Sargent & Lundy Savings Investment Plan


KIDS' ROTH IRAS & COLLEGE AID


The following excerpts are from an article in the December 1998 issue of "Mutual Funds" magazine. The opinions expressed may or may not reflect those of the SIP Committee.
Q. How should we advise our college and high school-aged children? They have part-time jobs and we'd like to encourage them to begin modestly investing in a retirement Roth IRA. Would investments such as these be a detriment when applying for undergraduate and graduate financial aid?

A. Encouraging kids to start contributing to IRAs at an early age is a great idea. Nonretirement assets owned by children, either directly or through Uniform Gifts/Transfers to Minor's Accounts, can work to their detriment when applying for financial aid.

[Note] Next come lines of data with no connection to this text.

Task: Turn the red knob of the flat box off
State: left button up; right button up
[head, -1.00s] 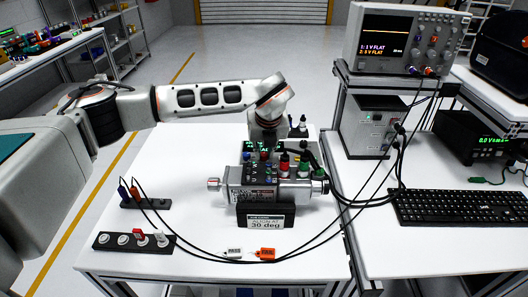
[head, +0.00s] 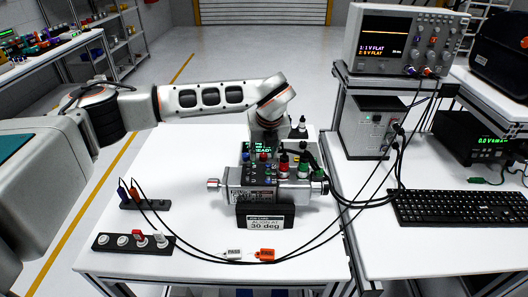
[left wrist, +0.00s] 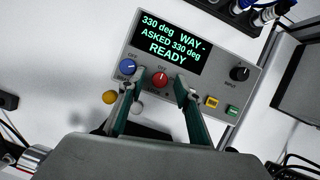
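The flat box (left wrist: 214,74) is grey, with a dark display reading "330 deg", "ASKED 330 deg" and "READY" in green. Its red knob (left wrist: 160,79) sits below the display, with a white mark that seems to point up toward an "OFF" label. A blue knob (left wrist: 127,67) is to its left. My left gripper (left wrist: 159,83) is open, its fingertips either side of the red knob; I cannot tell whether they touch it. In the head view, the box's display (head: 257,147) shows partly behind the metal servo unit. My right gripper is not in view.
A black knob (left wrist: 240,73), a yellow button (left wrist: 211,102) and a green button (left wrist: 232,111) are on the box's right part. The servo unit (head: 230,179) stands in front, with a "30 deg" sign (head: 265,222). Black cables cross the table's front.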

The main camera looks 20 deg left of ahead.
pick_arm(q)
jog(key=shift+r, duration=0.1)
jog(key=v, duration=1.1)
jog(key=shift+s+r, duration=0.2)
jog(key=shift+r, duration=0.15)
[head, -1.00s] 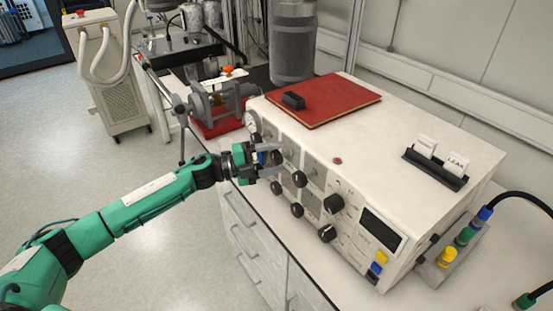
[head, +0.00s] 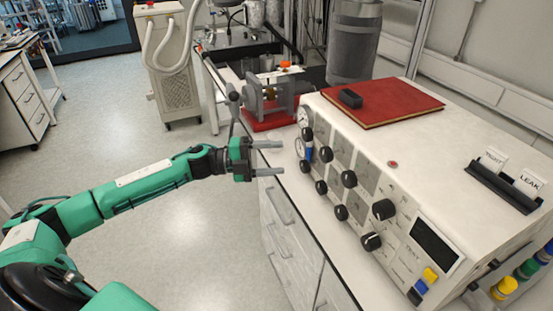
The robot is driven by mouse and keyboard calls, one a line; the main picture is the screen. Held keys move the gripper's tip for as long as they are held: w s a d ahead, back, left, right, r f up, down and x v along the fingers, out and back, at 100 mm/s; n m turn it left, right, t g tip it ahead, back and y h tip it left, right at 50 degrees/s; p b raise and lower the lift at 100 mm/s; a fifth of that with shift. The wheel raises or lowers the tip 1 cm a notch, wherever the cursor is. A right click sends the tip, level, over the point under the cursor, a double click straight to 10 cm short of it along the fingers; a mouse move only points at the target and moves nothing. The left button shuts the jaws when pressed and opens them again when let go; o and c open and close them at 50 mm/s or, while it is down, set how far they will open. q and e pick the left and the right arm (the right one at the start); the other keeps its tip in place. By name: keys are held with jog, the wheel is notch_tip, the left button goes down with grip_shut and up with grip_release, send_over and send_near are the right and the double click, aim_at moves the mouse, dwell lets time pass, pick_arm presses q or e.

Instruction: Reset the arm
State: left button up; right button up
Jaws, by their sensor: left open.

In its useful free booklet, "9 Tips for College Savers," Neuberger & Berman (800-877-9700) notes that colleges expect a student to contribute approximately 35% of his or her assets toward college costs, while the percentage expected of the parents is far lower. Thus, shifting assets to a child may increase the amount that a particular college expects the child to pay and reduce their changes of receiving financial aide from that institution.

However, assets in an IRA or other retirement account are specifically excluded from those that students or parents must report when completing the standard Application for Federal Student Aid that is the first step in virtually all student-aid processes. So go right ahead and launch those kiddie IRAs now.